• [RECORDS SUPPLIED]

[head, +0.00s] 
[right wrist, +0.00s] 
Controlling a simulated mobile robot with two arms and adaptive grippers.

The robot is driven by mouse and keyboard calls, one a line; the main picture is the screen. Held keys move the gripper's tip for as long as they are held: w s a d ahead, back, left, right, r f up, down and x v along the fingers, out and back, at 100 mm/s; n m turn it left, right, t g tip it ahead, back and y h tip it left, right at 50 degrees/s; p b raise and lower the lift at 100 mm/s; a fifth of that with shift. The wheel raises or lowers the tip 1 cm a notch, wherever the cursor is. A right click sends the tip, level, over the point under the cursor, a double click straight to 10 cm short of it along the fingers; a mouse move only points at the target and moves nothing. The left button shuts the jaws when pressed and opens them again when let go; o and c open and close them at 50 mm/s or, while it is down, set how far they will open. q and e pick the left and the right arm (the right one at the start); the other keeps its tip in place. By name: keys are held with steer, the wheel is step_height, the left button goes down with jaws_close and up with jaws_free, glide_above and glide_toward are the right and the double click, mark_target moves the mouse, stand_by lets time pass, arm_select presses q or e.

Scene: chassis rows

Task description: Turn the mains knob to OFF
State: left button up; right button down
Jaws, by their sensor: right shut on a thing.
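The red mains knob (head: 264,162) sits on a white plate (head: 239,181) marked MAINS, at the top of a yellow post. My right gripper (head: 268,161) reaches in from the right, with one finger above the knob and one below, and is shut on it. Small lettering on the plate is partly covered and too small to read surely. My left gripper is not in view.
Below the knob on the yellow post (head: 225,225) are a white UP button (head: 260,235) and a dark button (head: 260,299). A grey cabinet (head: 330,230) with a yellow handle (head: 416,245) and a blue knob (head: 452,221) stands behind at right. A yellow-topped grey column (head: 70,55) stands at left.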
==
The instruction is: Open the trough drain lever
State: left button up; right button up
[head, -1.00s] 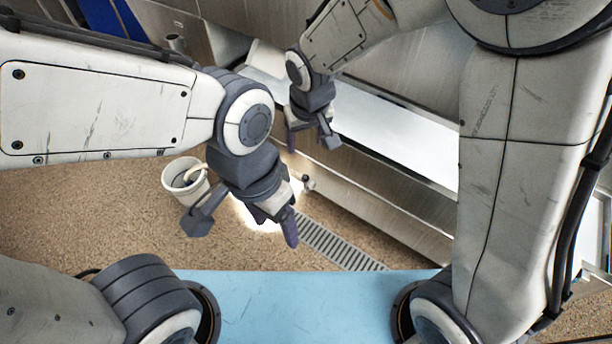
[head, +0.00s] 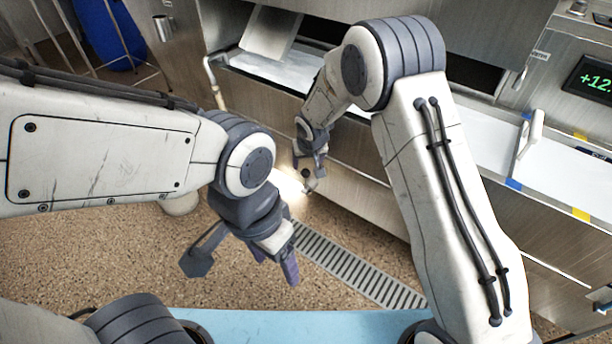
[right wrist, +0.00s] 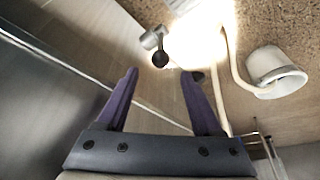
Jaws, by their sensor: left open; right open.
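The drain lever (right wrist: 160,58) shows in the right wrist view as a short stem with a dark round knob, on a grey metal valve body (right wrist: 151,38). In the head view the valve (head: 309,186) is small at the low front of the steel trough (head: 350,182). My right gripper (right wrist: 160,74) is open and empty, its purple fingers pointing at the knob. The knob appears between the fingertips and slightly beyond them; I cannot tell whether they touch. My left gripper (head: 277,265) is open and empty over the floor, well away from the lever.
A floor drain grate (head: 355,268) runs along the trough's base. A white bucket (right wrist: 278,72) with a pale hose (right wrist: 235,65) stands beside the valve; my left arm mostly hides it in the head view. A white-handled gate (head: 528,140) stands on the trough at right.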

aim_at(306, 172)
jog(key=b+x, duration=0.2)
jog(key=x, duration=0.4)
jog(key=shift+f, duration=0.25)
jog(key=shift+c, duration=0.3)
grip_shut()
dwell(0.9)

• [REQUIREMENT] In the listing above, locate the line containing "Task description: Turn the mains knob to OFF" and the line containing "State: left button up; right button down". Extract those two lines and every line between them, exactly as written, and only those.

• [OUTPUT BELOW]
Task description: Turn the mains knob to OFF
State: left button up; right button down

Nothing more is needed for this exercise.